--- Begin ---

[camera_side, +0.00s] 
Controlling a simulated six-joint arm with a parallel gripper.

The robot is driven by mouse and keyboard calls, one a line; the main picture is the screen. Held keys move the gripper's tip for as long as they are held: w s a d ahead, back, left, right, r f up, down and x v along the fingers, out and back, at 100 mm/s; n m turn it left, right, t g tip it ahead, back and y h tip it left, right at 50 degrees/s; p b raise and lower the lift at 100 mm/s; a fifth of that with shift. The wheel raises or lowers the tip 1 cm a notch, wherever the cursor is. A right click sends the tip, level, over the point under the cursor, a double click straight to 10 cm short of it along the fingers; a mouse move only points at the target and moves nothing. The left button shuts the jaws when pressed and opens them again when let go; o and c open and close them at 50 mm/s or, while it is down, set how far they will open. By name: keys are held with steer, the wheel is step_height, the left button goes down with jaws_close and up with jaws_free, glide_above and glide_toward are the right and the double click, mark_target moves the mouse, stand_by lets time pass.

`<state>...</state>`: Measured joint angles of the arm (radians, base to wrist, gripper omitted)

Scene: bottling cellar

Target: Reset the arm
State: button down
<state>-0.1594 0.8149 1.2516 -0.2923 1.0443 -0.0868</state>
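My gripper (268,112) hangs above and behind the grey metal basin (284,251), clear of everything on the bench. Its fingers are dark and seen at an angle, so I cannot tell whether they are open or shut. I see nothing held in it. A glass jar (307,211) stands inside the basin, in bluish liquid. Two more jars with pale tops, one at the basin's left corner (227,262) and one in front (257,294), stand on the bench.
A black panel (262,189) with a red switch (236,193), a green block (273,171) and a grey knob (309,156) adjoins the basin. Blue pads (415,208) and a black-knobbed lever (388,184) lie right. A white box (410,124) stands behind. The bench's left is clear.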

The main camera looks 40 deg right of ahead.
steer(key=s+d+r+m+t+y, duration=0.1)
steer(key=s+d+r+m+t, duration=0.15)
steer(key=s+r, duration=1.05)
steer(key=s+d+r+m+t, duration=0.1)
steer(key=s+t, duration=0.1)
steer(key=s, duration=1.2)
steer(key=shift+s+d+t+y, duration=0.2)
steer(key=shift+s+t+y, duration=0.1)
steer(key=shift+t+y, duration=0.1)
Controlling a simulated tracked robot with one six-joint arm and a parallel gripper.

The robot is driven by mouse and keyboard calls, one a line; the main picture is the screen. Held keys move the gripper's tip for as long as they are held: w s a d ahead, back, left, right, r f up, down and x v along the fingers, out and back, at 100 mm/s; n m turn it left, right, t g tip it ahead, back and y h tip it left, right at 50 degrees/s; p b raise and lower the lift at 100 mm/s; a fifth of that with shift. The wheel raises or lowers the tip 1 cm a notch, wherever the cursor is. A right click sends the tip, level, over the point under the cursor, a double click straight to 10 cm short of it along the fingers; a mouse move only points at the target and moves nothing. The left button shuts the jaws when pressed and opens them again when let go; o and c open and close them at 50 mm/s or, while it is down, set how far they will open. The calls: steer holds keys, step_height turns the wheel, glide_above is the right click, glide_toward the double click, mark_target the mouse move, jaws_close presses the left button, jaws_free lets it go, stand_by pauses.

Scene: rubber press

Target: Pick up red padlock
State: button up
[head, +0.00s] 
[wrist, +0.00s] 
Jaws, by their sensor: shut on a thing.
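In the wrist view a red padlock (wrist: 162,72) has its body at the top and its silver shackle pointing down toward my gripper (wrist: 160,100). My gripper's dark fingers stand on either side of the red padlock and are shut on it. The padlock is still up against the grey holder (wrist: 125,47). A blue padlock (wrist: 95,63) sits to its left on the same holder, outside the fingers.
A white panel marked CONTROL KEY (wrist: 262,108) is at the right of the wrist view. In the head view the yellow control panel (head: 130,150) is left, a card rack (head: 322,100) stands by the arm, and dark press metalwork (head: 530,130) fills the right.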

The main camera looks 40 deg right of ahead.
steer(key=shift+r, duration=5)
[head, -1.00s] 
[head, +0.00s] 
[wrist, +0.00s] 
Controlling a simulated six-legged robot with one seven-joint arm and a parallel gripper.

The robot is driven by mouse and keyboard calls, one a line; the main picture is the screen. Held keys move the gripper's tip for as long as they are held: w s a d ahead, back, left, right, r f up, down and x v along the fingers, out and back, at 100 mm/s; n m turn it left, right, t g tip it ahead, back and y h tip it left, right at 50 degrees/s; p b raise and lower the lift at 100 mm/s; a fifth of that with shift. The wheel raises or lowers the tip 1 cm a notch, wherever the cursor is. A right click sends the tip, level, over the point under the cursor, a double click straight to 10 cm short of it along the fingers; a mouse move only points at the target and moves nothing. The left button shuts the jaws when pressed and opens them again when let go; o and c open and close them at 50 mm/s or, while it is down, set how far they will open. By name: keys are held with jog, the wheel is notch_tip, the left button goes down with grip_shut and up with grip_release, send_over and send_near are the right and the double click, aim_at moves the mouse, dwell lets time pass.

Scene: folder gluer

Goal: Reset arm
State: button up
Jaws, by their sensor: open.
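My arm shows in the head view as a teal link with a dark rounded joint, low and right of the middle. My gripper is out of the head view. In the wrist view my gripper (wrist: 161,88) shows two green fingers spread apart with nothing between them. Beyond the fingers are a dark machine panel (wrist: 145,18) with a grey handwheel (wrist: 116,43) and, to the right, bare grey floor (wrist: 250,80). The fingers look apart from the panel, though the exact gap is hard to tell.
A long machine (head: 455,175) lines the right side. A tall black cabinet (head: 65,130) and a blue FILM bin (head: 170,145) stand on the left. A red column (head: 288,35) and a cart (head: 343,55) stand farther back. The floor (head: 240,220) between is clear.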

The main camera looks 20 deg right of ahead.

--- End ---

• _WHAT TO PRODUCE_
Above are the entries; count how many of their lines contain the word "simulated" and give only that number.

• _RIGHT ANSWER_
3